Tally all lines containing the word "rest". Give the number alone.

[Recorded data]
++++
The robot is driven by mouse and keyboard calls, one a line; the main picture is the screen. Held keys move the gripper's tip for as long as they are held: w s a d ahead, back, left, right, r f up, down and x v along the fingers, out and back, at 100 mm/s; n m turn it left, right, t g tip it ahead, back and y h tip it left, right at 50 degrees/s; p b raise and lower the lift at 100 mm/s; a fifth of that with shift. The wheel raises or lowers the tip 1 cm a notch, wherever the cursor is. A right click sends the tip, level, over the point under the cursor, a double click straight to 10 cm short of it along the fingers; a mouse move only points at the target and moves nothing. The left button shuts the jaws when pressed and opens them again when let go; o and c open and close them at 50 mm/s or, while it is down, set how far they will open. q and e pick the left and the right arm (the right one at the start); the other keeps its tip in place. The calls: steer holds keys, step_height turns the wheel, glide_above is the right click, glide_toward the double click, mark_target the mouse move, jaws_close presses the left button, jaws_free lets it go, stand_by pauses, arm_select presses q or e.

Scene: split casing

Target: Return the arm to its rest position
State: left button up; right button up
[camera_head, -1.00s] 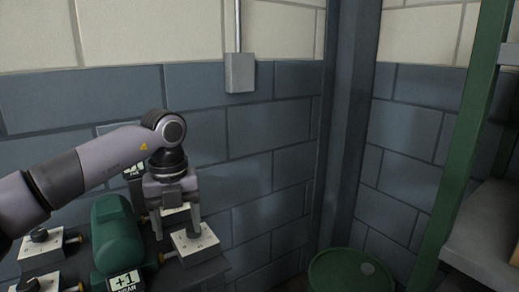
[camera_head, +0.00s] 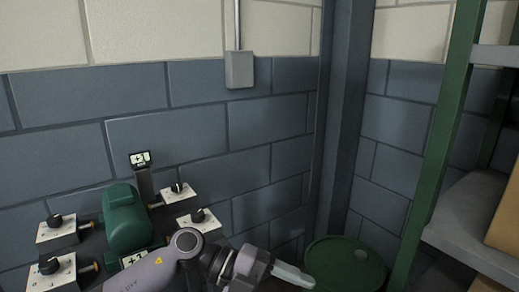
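My left arm comes in along the bottom edge, and its gripper (camera_head: 290,276) lies at the bottom centre, right of the casing and in front of the green drum. I see it side-on and cannot tell whether its fingers are apart. A green rounded casing (camera_head: 126,222) sits on a dark bench at the lower left. White blocks with black knobs stand around it: two on the left (camera_head: 57,232) and two on the right (camera_head: 179,193). My arm partly hides the lower display and the bench front. My right gripper is not in view.
A small display (camera_head: 139,159) stands on a post behind the casing. A green drum (camera_head: 345,267) stands in the corner. A green-framed shelf (camera_head: 475,225) with a cardboard box (camera_head: 506,225) is at the right. The wall carries a grey box (camera_head: 239,69).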

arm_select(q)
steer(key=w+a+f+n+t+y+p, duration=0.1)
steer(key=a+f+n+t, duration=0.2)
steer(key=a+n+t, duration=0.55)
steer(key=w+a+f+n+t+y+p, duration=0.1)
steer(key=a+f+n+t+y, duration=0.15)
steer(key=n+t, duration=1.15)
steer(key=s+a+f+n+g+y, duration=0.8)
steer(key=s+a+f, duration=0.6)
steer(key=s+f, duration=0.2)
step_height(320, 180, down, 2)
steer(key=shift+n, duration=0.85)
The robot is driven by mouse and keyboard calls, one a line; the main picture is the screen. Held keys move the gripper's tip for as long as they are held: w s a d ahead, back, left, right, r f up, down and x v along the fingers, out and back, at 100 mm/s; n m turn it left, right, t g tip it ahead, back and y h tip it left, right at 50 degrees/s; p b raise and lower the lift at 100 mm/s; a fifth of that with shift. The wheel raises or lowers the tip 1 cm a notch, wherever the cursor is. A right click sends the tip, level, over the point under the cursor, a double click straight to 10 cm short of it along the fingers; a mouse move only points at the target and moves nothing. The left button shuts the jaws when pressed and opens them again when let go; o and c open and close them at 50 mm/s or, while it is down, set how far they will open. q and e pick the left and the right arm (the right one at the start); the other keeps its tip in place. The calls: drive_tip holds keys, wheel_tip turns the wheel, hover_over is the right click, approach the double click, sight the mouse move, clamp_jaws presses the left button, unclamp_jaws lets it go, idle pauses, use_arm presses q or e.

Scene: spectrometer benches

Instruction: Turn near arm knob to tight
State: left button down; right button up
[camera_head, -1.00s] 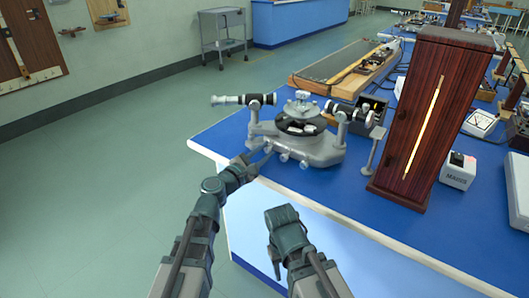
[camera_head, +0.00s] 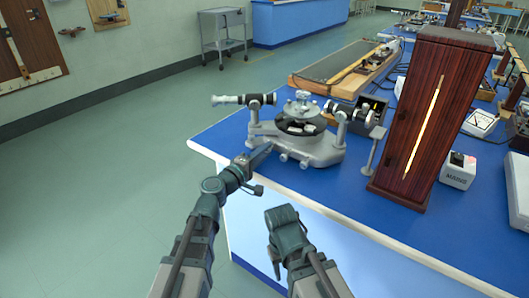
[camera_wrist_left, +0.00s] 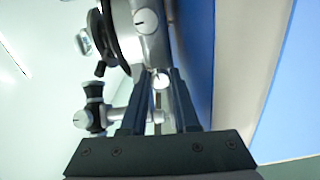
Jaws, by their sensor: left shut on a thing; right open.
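The grey spectrometer (camera_head: 318,152) stands on the blue bench top near its left corner. Its telescope tube points left, and round knobs show low on its near side. My left gripper (camera_head: 267,148) reaches its near left side. In the left wrist view, a small silver knob with a dark mark line (camera_wrist_left: 160,79) sits between my left fingertips (camera_wrist_left: 160,74), which are shut on it. A larger silver knob with a dark line (camera_wrist_left: 146,20) shows beyond. The fingers partly hide the small knob. My right gripper (camera_head: 276,268) is open and empty, pointing down before the bench's near side.
A tall dark wooden case with a glowing slit (camera_head: 424,125) stands right of the spectrometer, beside a small white box (camera_head: 458,170). A black box (camera_head: 371,110) and a long wooden tray (camera_head: 336,68) lie behind.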

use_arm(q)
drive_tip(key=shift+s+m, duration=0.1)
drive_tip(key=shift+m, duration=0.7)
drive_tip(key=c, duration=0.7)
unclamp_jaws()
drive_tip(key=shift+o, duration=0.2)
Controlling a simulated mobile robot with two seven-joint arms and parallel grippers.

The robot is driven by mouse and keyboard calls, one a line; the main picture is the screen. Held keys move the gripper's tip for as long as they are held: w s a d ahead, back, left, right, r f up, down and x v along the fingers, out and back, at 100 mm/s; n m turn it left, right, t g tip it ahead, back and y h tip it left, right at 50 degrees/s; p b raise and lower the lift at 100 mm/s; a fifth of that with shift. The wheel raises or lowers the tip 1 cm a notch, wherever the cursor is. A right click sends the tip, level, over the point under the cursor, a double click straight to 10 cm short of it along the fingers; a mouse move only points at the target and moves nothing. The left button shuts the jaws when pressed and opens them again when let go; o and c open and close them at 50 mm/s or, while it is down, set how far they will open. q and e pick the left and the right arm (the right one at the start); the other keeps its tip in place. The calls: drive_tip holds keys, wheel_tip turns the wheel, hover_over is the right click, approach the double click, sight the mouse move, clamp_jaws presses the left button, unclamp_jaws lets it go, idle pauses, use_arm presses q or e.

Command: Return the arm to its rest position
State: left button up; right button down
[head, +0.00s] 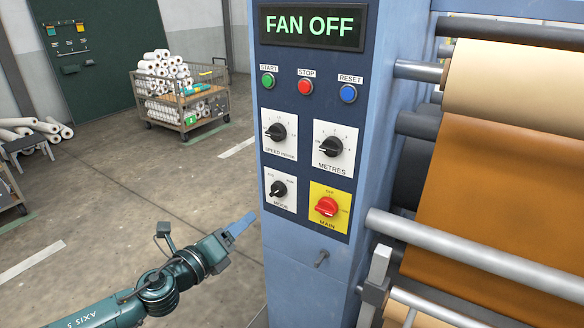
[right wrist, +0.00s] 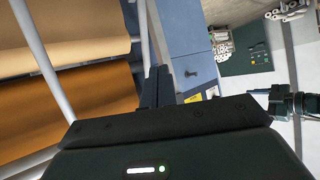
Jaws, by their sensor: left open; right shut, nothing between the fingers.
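My left arm comes in from the lower left of the head view. Its gripper (head: 243,222) is open, with its blue fingers seen nearly edge-on, in front of the lower left edge of the control cabinet (head: 300,262). I see nothing held in it. My right gripper (right wrist: 157,84) shows only in the right wrist view, its dark fingers together and empty. The cabinet display (head: 312,27) reads FAN OFF. Below it are green START (head: 268,81), red STOP (head: 305,86) and blue RESET (head: 348,93) buttons, several black knobs, and a red MAIN switch (head: 326,207) on a yellow plate.
Rollers with cream (head: 515,82) and orange-brown sheet (head: 500,200) stand right of the cabinet; a metal bar (head: 470,255) crosses in front. A cart of white rolls (head: 185,115) stands at the back. Open floor (head: 120,190) lies left of the cabinet.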

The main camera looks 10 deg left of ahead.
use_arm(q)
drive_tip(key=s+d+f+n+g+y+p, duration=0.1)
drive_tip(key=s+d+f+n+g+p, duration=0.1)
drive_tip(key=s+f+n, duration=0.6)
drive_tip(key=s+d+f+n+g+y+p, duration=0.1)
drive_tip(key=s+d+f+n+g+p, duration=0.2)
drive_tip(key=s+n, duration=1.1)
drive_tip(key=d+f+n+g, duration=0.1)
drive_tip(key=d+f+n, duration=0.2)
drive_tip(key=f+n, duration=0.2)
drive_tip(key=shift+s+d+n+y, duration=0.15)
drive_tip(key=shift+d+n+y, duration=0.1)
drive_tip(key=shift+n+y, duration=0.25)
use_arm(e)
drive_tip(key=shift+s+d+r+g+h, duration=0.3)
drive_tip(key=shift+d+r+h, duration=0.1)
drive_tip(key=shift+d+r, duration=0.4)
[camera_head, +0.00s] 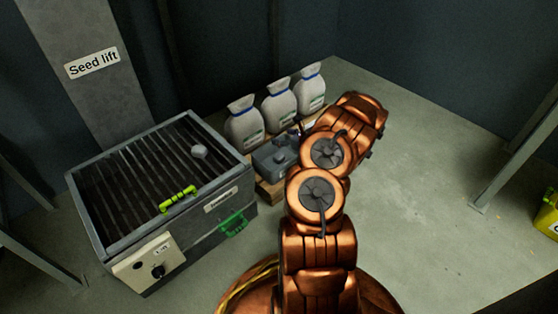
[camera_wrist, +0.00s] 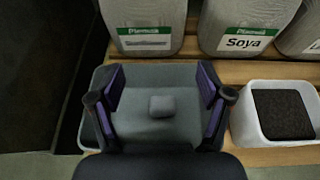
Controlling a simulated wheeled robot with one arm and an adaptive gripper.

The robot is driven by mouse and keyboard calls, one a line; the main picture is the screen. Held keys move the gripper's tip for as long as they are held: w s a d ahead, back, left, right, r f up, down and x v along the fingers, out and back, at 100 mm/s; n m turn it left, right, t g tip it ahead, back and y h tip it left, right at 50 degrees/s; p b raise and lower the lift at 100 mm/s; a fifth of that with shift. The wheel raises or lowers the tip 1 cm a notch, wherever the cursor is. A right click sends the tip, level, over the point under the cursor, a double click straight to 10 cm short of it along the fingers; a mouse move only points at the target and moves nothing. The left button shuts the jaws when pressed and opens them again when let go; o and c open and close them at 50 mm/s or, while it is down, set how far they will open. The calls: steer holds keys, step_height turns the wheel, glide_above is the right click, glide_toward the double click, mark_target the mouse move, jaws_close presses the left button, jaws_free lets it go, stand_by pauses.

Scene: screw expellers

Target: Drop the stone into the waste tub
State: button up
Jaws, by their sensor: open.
++++
● **PROBLEM SOLUTION**
2